#### SUPPLIED MATERIAL:

+++++

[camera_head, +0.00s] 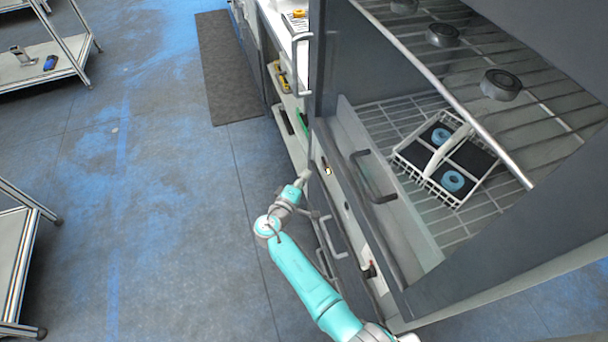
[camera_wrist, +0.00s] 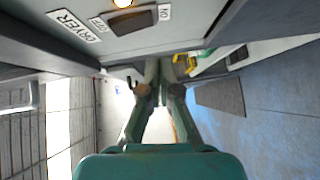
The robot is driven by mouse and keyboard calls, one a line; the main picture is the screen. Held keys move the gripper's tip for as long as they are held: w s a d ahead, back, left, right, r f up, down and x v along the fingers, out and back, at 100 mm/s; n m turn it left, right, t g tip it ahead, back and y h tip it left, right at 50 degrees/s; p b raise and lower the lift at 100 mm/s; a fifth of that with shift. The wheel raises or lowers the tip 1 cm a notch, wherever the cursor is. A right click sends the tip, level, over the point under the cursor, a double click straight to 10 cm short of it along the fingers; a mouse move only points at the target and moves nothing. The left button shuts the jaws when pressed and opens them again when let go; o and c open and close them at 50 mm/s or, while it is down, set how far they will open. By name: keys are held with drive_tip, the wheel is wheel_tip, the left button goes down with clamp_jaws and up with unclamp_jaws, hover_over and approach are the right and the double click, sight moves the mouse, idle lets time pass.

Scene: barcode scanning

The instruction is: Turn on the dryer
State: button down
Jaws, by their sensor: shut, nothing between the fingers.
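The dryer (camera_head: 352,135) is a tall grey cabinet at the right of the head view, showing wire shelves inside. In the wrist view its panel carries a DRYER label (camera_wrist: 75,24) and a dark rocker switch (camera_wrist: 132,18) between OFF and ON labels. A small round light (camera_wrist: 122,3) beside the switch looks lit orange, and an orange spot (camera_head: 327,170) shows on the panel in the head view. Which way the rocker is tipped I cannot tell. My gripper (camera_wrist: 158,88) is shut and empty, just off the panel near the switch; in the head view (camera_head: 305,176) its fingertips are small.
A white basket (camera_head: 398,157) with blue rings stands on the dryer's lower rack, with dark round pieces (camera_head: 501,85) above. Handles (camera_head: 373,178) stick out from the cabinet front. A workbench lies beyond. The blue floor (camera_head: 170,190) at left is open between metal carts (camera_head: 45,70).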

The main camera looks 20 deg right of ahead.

+++++

#### EXERCISE GOAL:
Go through the material above and output exactly the lines from the one containing "The instruction is: Turn on the dryer" through the one containing "State: button down".

#### TASK SOLUTION:
The instruction is: Turn on the dryer
State: button down

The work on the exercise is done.